NSW Aboriginal Funding Fiasco: Auditor General Slams Missing Millions and Closing the Gap Chaos
Mismanaged Aboriginal funding is turning an audit into a nightmare for the New South Wales Labor government.
The damning 45-page Auditor-General report described the handling of Closing the Gap initiatives as ineffective.
Weighed down by overly complicated procedures and a lack of “strategic guidance,” Closing the Gap programs are “not operating effectively,” the audit explained.
Additionally, there is “no clear accountability because governance arrangements did not provide adequate oversight.”
Consequently, a sizeable portion of the $222 million taxpayer funds allocated to Closing the Gap projects had disappeared.
Since 2020, the NSW Govt has spent $222M on ‘Closing the Gap.’
The objective of the $ was to ‘overcome entrenched inequality faced by Aboriginal people’.
The Auditor-General looked into where the money has gone and found half of it ‘led to no tangible outcomes for First Nations… pic.twitter.com/CnbdOfLyqF
— John Ruddick MLC (@JohnRuddick2) June 3, 2025
Blame Game
Bureaucratic dysfunction and a faux partnership between the NSW government and the Indigenous rights group NSW CAPO (Coalition of Aboriginal Peak Organisations) were largely to blame.

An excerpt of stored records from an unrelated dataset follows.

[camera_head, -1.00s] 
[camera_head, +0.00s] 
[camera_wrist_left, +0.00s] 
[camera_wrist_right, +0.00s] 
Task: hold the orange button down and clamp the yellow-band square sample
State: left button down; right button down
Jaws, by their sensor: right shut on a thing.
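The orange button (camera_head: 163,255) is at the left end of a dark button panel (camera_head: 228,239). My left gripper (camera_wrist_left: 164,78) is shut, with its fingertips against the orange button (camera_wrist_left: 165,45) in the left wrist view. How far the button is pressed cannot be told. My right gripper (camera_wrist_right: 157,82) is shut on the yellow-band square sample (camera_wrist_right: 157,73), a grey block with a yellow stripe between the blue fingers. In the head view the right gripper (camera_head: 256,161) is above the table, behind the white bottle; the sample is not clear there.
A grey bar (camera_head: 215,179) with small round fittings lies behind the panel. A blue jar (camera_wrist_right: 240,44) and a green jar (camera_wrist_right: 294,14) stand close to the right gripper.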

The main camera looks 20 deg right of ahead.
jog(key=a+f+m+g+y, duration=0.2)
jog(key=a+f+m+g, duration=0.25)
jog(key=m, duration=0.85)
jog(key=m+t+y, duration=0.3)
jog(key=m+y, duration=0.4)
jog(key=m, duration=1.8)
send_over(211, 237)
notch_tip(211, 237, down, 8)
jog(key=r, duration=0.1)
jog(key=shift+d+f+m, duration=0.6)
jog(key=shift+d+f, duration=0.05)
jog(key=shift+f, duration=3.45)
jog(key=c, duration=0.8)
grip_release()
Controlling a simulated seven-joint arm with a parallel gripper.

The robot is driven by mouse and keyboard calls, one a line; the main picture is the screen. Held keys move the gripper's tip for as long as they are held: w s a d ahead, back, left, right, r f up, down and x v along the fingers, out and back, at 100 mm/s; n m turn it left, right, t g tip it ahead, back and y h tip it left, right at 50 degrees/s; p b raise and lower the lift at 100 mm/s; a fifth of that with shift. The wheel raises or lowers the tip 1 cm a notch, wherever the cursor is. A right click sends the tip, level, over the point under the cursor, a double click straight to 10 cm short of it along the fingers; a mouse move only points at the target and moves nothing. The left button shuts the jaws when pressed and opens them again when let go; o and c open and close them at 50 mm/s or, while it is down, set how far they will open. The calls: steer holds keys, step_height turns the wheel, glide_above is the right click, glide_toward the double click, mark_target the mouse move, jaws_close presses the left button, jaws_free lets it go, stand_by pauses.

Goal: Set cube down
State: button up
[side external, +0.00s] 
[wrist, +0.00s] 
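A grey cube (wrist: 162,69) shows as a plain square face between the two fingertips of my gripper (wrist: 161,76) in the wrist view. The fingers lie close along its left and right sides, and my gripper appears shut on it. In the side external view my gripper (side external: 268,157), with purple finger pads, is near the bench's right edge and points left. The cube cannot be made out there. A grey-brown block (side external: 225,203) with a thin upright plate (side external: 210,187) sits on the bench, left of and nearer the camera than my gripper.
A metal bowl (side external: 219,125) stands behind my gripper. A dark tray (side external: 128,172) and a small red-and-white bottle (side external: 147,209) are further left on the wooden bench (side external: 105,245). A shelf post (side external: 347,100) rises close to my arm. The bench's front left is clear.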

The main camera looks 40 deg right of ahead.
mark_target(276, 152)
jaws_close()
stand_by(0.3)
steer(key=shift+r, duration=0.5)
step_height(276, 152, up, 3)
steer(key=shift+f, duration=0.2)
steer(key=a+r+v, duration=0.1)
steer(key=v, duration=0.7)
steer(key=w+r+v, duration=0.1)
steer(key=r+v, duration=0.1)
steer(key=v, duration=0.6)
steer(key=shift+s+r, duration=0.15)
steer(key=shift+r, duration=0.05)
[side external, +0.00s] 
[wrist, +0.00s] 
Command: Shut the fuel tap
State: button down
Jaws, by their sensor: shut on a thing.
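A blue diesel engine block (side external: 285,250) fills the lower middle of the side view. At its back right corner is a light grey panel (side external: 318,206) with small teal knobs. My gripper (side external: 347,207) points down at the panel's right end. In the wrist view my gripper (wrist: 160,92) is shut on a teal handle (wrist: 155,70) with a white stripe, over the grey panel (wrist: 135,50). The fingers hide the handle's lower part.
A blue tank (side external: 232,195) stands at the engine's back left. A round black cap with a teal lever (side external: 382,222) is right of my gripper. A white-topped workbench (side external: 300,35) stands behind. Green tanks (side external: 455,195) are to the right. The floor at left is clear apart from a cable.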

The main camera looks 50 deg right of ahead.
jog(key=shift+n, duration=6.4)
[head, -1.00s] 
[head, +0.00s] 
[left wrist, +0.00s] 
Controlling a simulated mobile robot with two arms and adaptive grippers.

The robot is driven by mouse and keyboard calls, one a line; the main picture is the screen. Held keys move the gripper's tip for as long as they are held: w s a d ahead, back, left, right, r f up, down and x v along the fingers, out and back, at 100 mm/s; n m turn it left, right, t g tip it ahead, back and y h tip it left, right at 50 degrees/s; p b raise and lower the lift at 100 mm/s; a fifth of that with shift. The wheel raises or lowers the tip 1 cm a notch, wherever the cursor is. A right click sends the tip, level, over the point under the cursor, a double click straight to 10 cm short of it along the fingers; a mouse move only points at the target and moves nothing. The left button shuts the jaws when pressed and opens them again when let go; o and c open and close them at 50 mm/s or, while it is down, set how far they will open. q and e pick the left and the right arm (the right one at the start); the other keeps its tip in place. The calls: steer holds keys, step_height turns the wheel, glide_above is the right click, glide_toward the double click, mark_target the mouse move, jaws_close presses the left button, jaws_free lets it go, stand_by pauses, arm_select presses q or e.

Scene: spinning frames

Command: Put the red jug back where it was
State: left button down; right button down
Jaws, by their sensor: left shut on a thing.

According to the audit, while attempts have been made to build a team made up of both groups, no “genuine partnership has been achieved.”
The audit’s reasons for this were twofold:
- Political cowardice: Labor’s “approach to monitoring the progress of project expenditure” is passive.
- Power struggle: There are “fundamental disagreements between the NSW government and NSW CAPO about roles and responsibilities.”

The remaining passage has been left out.